## Directive
Repeat exactly the lines from the start of the material below up to and including the "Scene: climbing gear" line.

[Robot control records]
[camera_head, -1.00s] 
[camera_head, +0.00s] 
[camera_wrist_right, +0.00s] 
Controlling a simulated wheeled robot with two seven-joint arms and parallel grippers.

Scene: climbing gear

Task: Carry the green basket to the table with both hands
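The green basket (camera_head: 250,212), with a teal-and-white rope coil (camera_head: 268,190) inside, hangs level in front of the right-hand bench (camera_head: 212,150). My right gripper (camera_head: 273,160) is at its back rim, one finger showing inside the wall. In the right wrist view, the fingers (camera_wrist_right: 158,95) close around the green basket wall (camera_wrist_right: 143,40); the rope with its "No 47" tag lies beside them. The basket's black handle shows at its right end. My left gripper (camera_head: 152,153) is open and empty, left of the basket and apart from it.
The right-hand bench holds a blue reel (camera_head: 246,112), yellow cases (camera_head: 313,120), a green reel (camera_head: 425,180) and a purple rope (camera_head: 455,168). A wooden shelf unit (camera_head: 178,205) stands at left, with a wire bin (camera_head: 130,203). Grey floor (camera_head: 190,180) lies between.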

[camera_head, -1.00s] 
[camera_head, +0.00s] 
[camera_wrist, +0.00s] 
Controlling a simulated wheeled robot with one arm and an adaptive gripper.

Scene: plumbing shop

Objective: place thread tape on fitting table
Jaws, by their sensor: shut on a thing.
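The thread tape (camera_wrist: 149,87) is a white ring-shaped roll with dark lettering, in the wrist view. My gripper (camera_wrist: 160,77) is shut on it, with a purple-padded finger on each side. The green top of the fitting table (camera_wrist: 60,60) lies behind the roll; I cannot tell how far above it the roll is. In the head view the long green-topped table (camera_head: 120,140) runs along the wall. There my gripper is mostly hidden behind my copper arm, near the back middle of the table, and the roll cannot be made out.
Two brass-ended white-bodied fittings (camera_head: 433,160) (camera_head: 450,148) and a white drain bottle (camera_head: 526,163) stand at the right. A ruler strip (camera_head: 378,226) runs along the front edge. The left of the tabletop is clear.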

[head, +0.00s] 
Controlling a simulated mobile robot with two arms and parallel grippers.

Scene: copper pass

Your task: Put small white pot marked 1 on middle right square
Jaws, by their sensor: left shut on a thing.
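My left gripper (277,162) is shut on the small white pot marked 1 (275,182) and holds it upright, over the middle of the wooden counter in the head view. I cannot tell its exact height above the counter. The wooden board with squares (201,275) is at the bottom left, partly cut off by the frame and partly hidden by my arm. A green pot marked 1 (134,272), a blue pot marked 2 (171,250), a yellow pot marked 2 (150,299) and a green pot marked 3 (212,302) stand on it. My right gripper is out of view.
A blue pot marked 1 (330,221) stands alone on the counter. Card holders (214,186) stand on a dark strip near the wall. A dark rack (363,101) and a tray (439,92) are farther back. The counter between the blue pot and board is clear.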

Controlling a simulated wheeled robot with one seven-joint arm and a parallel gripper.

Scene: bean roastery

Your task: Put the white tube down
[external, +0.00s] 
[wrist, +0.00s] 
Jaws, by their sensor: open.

## Answer
[camera_head, -1.00s] 
[camera_head, +0.00s] 
[camera_wrist_right, +0.00s] 
Controlling a simulated wheeled robot with two seven-joint arms and parallel grippers.

Scene: climbing gear

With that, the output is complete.